> _WORK TO BE COMPLETED_
Starting at the line containing "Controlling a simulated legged" and ending at the line containing "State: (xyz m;", reproduce each line exactly as written, with both end lines included and all pictures omitted.

> _Robot call records_
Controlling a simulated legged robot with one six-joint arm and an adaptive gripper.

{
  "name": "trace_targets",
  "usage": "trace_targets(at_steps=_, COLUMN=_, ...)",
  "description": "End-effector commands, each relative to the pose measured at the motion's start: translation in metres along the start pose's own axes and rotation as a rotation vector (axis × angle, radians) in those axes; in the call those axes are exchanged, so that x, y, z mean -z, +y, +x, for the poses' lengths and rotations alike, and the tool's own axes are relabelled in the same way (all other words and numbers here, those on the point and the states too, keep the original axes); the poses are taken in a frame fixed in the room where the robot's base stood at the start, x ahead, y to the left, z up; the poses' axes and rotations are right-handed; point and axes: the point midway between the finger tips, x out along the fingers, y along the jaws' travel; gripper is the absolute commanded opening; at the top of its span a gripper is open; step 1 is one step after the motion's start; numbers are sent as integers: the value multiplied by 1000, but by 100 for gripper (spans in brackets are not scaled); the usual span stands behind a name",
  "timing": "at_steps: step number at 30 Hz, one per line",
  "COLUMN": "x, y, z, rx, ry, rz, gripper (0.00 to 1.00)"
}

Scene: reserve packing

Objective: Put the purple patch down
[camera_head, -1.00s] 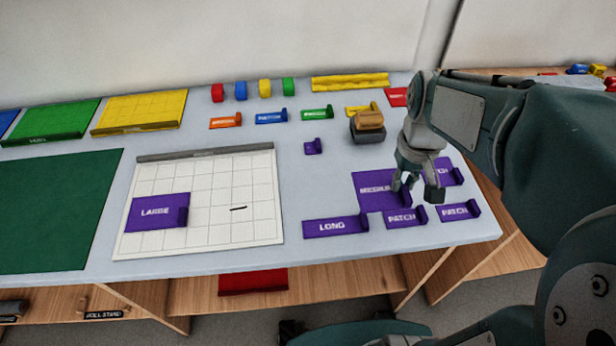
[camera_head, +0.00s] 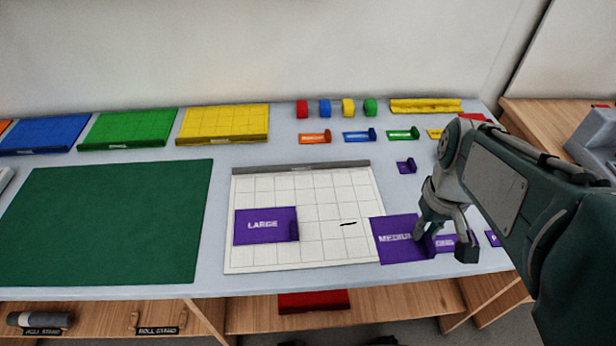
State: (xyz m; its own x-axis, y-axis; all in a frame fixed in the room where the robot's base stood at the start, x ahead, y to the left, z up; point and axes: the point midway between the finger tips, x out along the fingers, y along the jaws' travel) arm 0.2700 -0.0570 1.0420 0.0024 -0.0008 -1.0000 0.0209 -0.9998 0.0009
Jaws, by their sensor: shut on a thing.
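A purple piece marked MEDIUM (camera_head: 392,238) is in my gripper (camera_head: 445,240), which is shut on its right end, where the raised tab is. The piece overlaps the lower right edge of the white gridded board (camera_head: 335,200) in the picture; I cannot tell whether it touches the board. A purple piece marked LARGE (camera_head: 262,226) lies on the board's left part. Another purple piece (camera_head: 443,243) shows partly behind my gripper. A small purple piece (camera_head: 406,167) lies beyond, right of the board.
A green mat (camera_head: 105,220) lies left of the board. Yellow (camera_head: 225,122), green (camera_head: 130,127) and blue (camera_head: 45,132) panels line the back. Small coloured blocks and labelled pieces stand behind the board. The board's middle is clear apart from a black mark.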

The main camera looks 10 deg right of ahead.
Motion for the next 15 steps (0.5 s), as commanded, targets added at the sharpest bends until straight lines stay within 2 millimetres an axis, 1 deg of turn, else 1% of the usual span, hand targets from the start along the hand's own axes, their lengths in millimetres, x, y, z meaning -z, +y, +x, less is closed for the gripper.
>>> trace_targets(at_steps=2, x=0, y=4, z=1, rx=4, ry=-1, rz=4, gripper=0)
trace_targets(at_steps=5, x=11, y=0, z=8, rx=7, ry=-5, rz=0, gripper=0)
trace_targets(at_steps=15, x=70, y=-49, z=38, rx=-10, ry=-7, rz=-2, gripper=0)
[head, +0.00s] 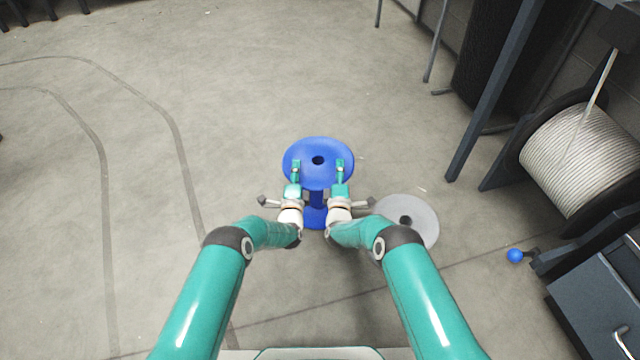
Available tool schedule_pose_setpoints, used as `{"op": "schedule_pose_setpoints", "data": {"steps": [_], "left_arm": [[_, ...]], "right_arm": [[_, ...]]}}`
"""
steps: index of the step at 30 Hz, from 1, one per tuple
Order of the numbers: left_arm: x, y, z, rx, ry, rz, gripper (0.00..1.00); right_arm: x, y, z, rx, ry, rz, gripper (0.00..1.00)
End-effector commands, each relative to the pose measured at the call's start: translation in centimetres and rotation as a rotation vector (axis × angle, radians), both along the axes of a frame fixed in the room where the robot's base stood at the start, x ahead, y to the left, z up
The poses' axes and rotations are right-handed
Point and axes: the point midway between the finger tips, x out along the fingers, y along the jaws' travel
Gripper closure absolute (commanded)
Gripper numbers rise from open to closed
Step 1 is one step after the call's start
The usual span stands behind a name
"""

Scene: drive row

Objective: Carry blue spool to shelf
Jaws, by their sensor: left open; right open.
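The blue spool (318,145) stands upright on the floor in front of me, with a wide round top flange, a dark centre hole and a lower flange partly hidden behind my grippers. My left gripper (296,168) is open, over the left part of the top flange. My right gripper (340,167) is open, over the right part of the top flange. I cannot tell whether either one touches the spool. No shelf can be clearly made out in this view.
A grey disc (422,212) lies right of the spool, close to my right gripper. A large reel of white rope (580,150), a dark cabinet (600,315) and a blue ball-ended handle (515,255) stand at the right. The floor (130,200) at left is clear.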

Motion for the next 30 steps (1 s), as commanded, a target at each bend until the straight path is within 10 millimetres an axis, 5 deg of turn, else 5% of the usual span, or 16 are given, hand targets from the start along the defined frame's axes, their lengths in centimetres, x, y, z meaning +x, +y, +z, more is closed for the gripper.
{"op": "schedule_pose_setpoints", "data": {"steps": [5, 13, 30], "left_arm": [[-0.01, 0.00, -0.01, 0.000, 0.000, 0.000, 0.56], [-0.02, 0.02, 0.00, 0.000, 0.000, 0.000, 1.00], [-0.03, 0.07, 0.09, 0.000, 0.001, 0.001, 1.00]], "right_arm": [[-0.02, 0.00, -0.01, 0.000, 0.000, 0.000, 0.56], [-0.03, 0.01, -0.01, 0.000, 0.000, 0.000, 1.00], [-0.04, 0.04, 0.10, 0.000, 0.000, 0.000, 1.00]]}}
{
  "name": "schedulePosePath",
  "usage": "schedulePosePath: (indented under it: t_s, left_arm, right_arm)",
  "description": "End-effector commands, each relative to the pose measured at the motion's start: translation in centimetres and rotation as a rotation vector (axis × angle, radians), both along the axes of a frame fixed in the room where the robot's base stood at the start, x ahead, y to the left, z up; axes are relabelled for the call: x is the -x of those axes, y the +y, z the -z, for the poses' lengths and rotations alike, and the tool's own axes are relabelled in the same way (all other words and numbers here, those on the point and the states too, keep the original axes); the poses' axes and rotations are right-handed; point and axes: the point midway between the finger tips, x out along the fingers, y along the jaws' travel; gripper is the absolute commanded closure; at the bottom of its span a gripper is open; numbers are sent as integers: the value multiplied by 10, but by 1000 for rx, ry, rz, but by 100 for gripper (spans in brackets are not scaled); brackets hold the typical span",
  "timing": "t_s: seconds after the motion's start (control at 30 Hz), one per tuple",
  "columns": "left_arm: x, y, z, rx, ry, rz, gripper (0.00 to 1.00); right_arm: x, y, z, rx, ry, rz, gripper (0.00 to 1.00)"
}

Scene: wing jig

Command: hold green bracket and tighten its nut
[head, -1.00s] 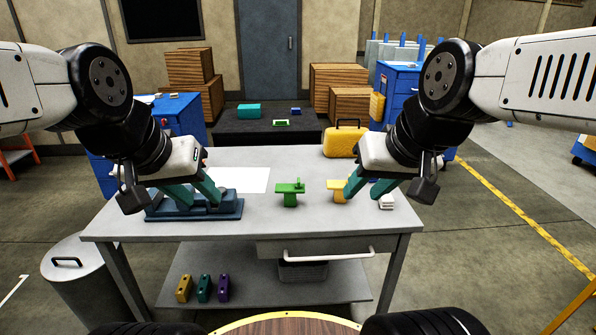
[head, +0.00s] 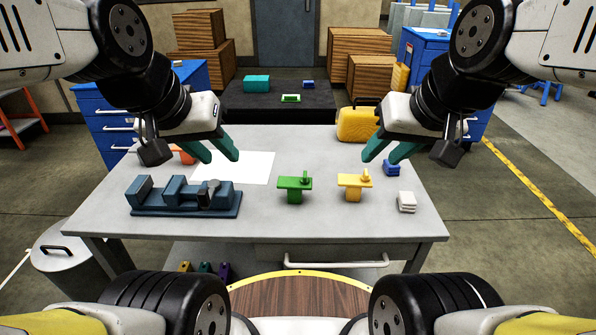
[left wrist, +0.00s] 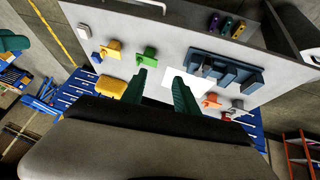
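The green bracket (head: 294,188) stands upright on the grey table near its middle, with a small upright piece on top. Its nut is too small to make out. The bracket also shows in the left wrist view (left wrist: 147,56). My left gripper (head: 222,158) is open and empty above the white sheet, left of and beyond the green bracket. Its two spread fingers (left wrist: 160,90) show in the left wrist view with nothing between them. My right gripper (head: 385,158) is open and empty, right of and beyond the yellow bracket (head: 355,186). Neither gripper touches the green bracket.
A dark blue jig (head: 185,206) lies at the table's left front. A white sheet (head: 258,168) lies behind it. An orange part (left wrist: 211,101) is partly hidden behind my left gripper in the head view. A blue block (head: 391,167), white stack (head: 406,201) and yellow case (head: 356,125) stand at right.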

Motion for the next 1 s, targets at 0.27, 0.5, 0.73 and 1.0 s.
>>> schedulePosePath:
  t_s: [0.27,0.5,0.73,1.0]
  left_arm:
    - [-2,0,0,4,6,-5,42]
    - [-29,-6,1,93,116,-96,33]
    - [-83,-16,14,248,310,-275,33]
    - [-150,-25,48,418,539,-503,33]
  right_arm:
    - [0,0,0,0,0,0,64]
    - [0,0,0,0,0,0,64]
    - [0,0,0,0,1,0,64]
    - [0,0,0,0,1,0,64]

...

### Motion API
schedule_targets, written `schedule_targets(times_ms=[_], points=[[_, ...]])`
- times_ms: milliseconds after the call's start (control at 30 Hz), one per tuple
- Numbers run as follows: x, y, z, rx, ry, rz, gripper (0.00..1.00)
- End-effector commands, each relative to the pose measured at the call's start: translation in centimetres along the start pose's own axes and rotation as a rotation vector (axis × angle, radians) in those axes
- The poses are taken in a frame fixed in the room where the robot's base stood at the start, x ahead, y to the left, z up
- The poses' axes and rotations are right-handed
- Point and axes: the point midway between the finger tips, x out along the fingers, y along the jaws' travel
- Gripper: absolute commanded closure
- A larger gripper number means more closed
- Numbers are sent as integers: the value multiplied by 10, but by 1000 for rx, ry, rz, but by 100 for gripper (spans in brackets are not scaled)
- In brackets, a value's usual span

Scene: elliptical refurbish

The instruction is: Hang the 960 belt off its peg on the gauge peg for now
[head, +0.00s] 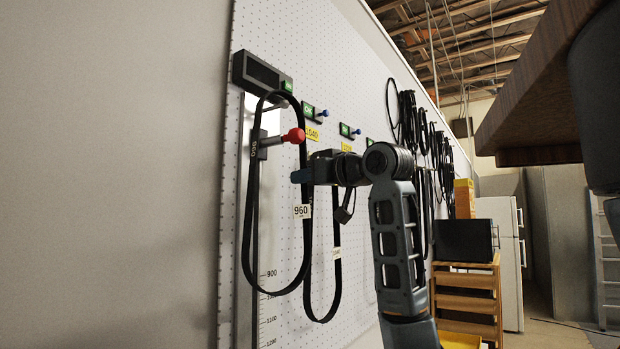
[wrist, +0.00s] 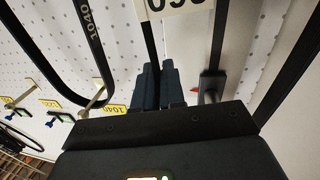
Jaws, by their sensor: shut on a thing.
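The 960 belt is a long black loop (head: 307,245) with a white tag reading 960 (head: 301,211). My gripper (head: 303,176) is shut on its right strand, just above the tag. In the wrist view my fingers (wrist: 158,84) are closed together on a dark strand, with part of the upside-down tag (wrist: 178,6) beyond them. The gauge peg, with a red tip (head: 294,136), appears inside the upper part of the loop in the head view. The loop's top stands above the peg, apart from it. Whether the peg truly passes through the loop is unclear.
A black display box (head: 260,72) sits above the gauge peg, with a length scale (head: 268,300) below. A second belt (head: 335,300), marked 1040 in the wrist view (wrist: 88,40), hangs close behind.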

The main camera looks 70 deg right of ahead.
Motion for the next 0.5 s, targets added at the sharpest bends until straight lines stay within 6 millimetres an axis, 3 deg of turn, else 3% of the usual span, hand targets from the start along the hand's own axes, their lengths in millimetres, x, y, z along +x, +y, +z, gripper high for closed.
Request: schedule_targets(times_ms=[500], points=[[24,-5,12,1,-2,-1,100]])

* * *

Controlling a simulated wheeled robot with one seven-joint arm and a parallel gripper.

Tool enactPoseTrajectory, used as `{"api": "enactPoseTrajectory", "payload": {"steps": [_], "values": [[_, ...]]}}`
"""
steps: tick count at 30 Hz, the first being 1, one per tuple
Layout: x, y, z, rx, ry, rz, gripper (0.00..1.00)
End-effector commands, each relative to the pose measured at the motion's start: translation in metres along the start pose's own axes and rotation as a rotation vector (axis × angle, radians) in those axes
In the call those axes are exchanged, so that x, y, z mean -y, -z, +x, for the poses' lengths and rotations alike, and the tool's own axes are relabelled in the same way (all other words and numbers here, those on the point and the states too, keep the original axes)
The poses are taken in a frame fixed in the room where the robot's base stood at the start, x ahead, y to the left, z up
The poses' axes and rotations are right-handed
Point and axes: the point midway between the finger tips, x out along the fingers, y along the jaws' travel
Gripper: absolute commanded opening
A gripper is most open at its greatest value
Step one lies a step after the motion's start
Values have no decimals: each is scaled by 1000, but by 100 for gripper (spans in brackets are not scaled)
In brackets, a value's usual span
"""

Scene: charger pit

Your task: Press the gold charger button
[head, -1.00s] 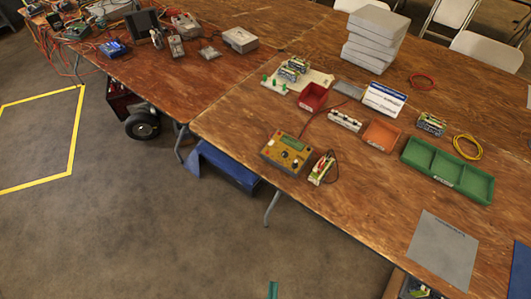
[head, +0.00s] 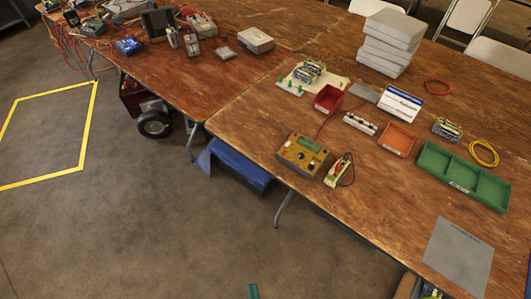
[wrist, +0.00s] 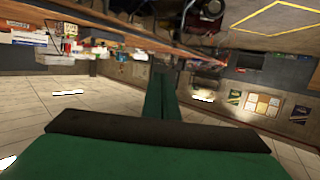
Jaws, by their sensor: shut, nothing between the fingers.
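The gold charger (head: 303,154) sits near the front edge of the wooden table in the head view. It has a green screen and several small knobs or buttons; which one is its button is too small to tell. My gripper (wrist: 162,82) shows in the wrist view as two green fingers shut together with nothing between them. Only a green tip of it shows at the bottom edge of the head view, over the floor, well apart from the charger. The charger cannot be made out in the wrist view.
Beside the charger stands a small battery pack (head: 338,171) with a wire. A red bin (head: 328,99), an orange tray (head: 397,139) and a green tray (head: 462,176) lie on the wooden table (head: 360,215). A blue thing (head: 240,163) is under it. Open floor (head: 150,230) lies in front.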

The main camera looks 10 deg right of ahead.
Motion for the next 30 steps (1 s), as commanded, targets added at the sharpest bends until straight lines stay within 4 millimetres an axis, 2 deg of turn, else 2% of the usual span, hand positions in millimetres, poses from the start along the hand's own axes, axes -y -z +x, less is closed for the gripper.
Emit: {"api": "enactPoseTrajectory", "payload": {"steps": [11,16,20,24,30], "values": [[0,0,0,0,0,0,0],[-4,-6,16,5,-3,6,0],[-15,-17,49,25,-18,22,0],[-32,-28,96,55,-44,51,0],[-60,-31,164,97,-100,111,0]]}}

> _EXERCISE RESULT_
Controlling a simulated legged robot with one six-joint arm and an adaptive gripper.

{
  "name": "trace_targets",
  "usage": "trace_targets(at_steps=_, COLUMN=_, ...)",
  "description": "End-effector commands, each relative to the pose measured at the motion's start: translation in metres along the start pose's own axes and rotation as a rotation vector (axis × angle, radians) in those axes; in the call those axes are exchanged, so that x, y, z mean -z, +y, +x, for the poses' lengths and rotations alike, and the tool's own axes are relabelled in the same way (all other words and numbers here, those on the point and the states too, keep the original axes); the poses are taken in a frame fixed in the room where the robot's base stood at the start, x ahead, y to the left, z up; the poses' axes and rotations are right-handed; point and axes: the point midway between the finger tips, x out along the fingers, y along the jaws' travel; gripper is the absolute commanded opening; at the top of its span a gripper is open; step 1 is one step after the motion's start; numbers are sent as integers: the value multiplied by 1000, but by 100 for gripper (spans in brackets are not scaled); the usual span stands behind a name",
  "timing": "at_steps: step number at 30 Hz, one per line",
  "COLUMN": "x, y, z, rx, ry, rz, gripper (0.00 to 1.00)"
}

Scene: reserve packing

Objective: Put the purple patch down
[camera_head, -1.00s] 
[camera_head, +0.00s] 
State: (xyz m; its own x-axis, y-axis; all in a frame fixed in the room where the robot's base stood at the start, x ahead, y to the left, z up; point and axes: the point midway between the finger tips, x out along the fingers, y along the jaws' travel) arm 0.2700 -0.0570 1.0420 0.0024 -0.0008 -1.0000 0.0209 -0.9998 0.0009

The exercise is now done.